On November 18, 2016, pursuant to an Agreement and Plan of Merger, dated as of September 2, 2016, by and among the Registrant, Armor Parent Corp., a Delaware corporation (“ Parent ”), and Armor Merger Sub Corp., a Delaware corporation and a wholly owned subsidiary of Parent (“ Merger Sub ”), Merger Sub merged with and into the Registrant (the “ Merger ”), with the Registrant surviving the Merger as a wholly owned subsidiary of Parent.

As a result of the Merger, the Registrant has terminated any offerings of securities pursuant to the Registration Statements.  Accordingly, the Registrant is filing these Post-Effective Amendments to the Registration Statements pursuant to Rule 478 under the Securities Act of 1933, as amended, to terminate the effectiveness of the Registration Statements, and, in accordance with the undertakings made by the Registrant in the Registration Statements, to remove from registration any and all of the securities previously registered under the Registration Statements that remain unsold as of the date hereof.
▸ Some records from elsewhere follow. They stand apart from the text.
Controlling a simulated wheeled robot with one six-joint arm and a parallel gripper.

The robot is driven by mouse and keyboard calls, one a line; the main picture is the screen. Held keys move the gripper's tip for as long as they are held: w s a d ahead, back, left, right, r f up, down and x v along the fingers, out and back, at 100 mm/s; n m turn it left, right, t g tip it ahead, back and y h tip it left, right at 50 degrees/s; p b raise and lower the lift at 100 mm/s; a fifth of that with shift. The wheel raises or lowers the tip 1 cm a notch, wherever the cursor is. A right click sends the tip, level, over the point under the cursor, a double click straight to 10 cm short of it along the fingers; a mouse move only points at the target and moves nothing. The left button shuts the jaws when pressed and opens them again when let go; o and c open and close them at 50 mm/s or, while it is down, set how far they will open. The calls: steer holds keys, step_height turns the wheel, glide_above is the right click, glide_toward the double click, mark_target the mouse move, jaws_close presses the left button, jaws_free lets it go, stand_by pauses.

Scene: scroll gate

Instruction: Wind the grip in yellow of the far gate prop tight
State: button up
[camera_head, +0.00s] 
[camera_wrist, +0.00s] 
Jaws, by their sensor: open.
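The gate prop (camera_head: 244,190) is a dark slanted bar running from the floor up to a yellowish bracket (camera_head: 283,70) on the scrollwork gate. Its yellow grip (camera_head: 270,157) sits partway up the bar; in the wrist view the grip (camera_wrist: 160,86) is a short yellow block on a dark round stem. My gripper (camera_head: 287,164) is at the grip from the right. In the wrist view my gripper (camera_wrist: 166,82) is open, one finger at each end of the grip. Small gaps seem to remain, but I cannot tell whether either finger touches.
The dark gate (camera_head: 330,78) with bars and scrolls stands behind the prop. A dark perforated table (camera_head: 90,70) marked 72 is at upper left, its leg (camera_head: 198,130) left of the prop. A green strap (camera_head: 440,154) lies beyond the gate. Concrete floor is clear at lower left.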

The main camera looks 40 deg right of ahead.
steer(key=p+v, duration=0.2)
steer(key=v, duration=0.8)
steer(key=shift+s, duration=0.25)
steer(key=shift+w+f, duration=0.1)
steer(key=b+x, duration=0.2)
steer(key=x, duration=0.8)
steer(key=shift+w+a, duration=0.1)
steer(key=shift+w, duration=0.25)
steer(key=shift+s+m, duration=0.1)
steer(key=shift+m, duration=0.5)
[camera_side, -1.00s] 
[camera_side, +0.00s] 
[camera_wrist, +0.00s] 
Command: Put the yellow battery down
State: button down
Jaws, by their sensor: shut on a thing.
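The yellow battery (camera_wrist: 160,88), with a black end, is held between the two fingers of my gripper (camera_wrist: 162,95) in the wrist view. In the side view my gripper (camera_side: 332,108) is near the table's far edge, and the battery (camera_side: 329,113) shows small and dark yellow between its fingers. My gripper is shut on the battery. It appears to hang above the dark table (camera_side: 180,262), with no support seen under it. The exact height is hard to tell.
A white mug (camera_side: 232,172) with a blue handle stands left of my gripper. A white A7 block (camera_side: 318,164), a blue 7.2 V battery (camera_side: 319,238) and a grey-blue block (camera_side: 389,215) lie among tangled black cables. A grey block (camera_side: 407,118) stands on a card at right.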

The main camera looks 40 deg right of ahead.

The Registration Statements are hereby amended, as appropriate, to reflect the deregistration of all such securities.

SIGNATURES
 
Pursuant to the requirements of the Securities Act of 1933, as amended, the Registrant, Accuride Corporation, certifies that it has reasonable grounds to believe that it meets all of the requirements for filing on Form S-8 and has duly caused these Post-Effective Amendments to the Registration Statements to be signed on its behalf by the undersigned, thereunto duly authorized, in the City of Evansville, Indiana , on the 18 day of November, 2016.
 
 
ACCURIDE CORPORATION
 
 
 
 
By:
/s/ Stephen A. Martin
 
 
Stephen A. Martin
 
 
Senior Vice President / General Counsel
 
No other person is required to sign these Post-Effective Amendments in reliance upon Rule 478 under the Securities Act of 1933, as amended.